Problem to solve:
Go through the listing and copy every line word for word.

Supplied material:
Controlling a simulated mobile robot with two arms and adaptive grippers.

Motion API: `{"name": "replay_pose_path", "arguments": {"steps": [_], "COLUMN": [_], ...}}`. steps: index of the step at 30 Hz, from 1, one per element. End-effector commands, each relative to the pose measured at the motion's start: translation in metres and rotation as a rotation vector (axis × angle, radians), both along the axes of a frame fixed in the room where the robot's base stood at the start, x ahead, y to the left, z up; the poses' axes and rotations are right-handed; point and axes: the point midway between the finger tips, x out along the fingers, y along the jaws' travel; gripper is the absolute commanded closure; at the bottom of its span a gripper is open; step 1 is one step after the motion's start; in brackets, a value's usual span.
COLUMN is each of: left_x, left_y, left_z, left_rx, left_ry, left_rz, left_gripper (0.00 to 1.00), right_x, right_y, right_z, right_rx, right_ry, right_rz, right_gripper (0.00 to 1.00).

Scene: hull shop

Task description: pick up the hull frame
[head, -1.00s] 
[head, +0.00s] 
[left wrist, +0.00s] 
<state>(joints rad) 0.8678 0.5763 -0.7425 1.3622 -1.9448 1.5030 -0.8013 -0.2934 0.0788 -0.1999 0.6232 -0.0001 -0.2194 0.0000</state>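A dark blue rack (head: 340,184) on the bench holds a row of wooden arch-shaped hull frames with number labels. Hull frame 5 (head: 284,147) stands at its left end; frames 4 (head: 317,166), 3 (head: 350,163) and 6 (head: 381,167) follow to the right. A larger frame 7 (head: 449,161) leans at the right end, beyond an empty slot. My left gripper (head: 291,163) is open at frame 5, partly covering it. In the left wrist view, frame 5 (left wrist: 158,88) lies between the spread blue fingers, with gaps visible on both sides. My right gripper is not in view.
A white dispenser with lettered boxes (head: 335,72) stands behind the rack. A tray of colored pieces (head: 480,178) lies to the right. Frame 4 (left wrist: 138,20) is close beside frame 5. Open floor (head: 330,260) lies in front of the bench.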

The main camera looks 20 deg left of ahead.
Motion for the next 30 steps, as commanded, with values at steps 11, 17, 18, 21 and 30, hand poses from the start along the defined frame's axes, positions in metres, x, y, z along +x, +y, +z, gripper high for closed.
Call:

Task solution:
Controlling a simulated mobile robot with two arms and adaptive grippers.

Motion API: `{"name": "replay_pose_path", "arguments": {"steps": [_], "COLUMN": [_], ...}}`. steps: index of the step at 30 Hz, from 1, one per element. End-effector commands, each relative to the pose measured at the motion's start: translation in metres and rotation as a rotation vector (axis × angle, radians), both along the axes of a frame fixed in the room where the robot's base stood at the start, x ahead, y to the left, z up; the poses' axes and rotations are right-handed; point and axes: the point midway between the finger tips, x out along the fingers, y along the jaws' travel; gripper is the absolute commanded closure; at the bottom of its span a gripper is open; step 1 is one step after the motion's start; in brackets, a value's usual span.
COLUMN is each of: left_x, left_y, left_z, left_rx, left_ry, left_rz, left_gripper (0.00 to 1.00), right_x, right_y, right_z, right_rx, right_ry, right_rz, right_gripper (0.00 to 1.00).

Scene: hull shop

Task description: pick up the hull frame
[head, -1.00s] 
[head, +0.00s] 
[left wrist, +0.00s] 
<state>(joints rad) 0.8678 0.5763 -0.7425 1.3622 -1.9448 1.5030 -0.8013 -0.2934 0.0788 -0.1999 0.6232 -0.0001 -0.2194 0.0000</state>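A dark blue rack (head: 340,184) on the bench holds a row of wooden arch-shaped hull frames with number labels. Hull frame 5 (head: 284,147) stands at its left end; frames 4 (head: 317,166), 3 (head: 350,163) and 6 (head: 381,167) follow to the right. A larger frame 7 (head: 449,161) leans at the right end, beyond an empty slot. My left gripper (head: 291,163) is open at frame 5, partly covering it. In the left wrist view, frame 5 (left wrist: 158,88) lies between the spread blue fingers, with gaps visible on both sides. My right gripper is not in view.
A white dispenser with lettered boxes (head: 335,72) stands behind the rack. A tray of colored pieces (head: 480,178) lies to the right. Frame 4 (left wrist: 138,20) is close beside frame 5. Open floor (head: 330,260) lies in front of the bench.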

The main camera looks 20 deg left of ahead.
Motion for the next 30 steps, as commanded, with values at steps 11, 17, 18, 21 and 30, hand poses from the start along the defined frame's axes, positions in metres, x, y, z along +x, +y, +z, gripper high for closed.
Call:

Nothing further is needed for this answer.